It also has something to do with the way economic heft has spread beyond the U.S., Europe, and Japan — with the rise of the “tigers” in Asia, the explosion of the Chinese and Indian economies, the advances of Brazil and Turkey, and the movement of the planet toward some kind of genuine economic multipolarity. It may also have something to do with the end of the Cold War, which put an end as well to several centuries of imperial or great power competition and left the sole “victor,” it now seems clear, heading toward the exits wreathed in self-congratulation.
Explain it as you will, it’s as if the planet itself, or humanity, had somehow been inoculated against the imposition of imperial power, as if it now rejected it whenever and wherever applied. In the previous century, it took a half-nation, North Korea, backed by Russian supplies and Chinese troops to fight the U.S. to a draw, or a popular insurgent movement backed by a local power, North Vietnam, backed in turn by the Soviet Union and China to defeat American power. Now, small-scale minority insurgencies, largely using roadside bombs and suicide bombers, are fighting American power to a draw (or worse) with no great power behind them at all.
Think of the growing force that resists such military might as the equivalent of the “dark matter” in the universe. The evidence is in. We now know (or should know) that it’s there, even if we can’t see it.
Washington’s Wars on Autopilot
After the last decade of military failures, stand-offs, and frustrations, you might think that this would be apparent in Washington. After all, the U.S. is now visibly an overextended empire, its sway waning from the Greater Middle East to Latin America, the limits of its power increasingly evident. And yet, here’s the curious thing: two administrations in Washington have drawn none of the obvious conclusions, and no matter how the presidential election turns out, it’s already clear that, in this regard, nothing will change.

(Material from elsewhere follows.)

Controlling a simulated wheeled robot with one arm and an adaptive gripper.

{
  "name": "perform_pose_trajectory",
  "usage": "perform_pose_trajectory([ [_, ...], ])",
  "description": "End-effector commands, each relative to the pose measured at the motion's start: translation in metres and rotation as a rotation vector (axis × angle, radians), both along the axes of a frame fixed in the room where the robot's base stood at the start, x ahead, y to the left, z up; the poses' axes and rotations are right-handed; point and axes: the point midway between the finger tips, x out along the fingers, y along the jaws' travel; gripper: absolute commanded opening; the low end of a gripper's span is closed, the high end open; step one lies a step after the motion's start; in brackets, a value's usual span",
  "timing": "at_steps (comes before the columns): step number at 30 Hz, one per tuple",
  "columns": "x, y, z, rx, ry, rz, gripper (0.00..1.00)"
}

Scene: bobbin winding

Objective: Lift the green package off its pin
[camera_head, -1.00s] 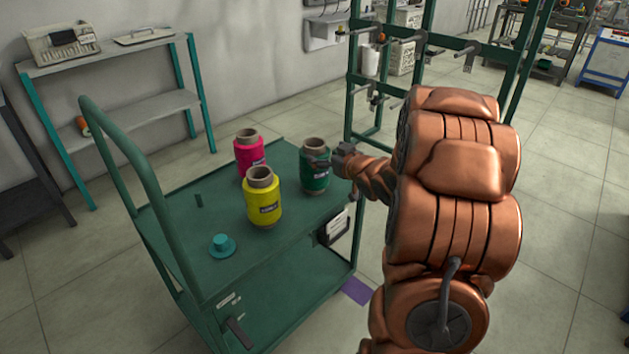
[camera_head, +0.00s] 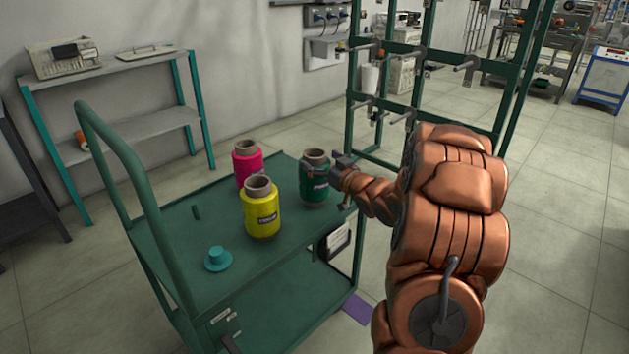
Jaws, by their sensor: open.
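The green package (camera_head: 314,191) is a dark green bobbin on a tan core tube with a small label. It stands upright at the right back corner of the green cart top (camera_head: 180,240). Its pin is hidden inside it. My gripper (camera_head: 322,166) is open at the upper part of the green package, coming in from the right. Its fingers are small and dark here, and I cannot tell whether they touch the package.
A yellow package (camera_head: 261,212) stands close, front left of the green one, and a pink package (camera_head: 246,162) behind left. A bare pin (camera_head: 196,212) and a teal cap-shaped piece (camera_head: 218,259) are on the cart. A green peg rack (camera_head: 420,57) stands behind.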

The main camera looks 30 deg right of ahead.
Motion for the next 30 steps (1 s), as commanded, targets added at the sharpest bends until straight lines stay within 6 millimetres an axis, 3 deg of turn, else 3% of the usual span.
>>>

Even as military power has proven itself a bust again and again, our policymakers have come to rely ever more completely on a military-first response to global problems. In other words, we are not just a classically overextended empire, but also an overwrought one operating on some kind of militarized autopilot. Lacking is a learning curve. By all evidence, it’s not just that there isn’t one, but that there can’t be one.
Washington, it seems, now has only one mode of thought and action, no matter who is at the helm or what the problem may be, and it always involves, directly or indirectly, openly or clandestinely, the application of militarized force. Nor does it matter that each further application only destabilizes some region yet more or undermines further what once were known as “American interests.”

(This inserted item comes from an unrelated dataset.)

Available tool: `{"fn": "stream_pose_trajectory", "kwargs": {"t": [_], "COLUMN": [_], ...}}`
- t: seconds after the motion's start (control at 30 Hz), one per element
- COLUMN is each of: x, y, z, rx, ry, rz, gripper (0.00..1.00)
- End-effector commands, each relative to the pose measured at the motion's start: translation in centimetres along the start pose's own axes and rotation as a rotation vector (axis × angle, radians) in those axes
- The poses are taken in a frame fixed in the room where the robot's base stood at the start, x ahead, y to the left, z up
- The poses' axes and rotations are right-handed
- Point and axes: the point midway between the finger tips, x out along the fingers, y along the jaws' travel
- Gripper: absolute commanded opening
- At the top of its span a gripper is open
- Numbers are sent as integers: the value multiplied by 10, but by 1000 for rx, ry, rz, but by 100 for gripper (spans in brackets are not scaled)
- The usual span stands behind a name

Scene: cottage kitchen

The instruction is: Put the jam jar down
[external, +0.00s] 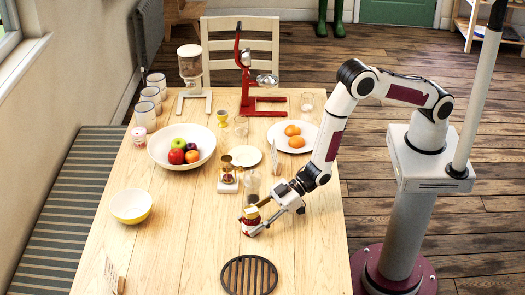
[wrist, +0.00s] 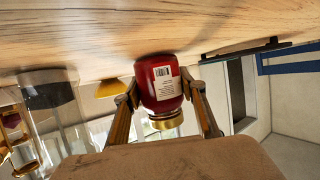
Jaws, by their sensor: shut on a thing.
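The jam jar is red with a pale label and a gold lid; in the external view it (external: 250,226) is upright at the middle front of the table (external: 180,255). In the wrist view, which is upside down, the jar (wrist: 161,85) sits between the two fingers with its base towards the tabletop. I cannot tell whether the base touches the wood. My gripper (external: 262,214) is shut on the jar from the right side; its fingers (wrist: 160,98) also show in the wrist view, one on each side.
A black round trivet (external: 249,275) lies in front of the jar. A yellow-and-white bowl (external: 131,207) is at left, a fruit bowl (external: 160,155) farther back. Bare wood lies left of the jar.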

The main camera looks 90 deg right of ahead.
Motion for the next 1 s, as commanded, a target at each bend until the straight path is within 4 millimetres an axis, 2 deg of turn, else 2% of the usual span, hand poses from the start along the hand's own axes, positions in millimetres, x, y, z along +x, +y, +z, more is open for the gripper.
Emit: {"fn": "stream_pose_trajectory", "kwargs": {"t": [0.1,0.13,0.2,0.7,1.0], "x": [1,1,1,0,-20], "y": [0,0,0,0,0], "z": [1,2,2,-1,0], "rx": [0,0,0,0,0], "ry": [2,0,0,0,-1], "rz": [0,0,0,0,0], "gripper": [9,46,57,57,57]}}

Take Libya, as an example. It briefly seemed to count as a rare American military success story: a decisive intervention in support of a rebellion against a brutal dictator — so brutal, in fact, that the CIA previously shipped “terrorist suspects,” Islamic rebels fighting against the Gaddafi regime, there for torture. No U.S. casualties resulted, while American and NATO air strikes were decisive in bringing a set of ill-armed, ill-organized rebels to power.
In the world of unintended consequences, however, the fall of Gaddafi sent Tuareg mercenaries from his militias, armed with high-end weaponry, across the border into Mali. There, when the dust settled, the whole northern part of the country had come unhinged and fallen under the sway of Islamic extremists and al-Qaeda wannabes as other parts of North Africa threatened to destabilize. At the same time, of course, the first American casualties of the intervention occurred when Ambassador Christopher Stevens and three other Americans died in an attack on the Benghazi consulate and a local “safe house.”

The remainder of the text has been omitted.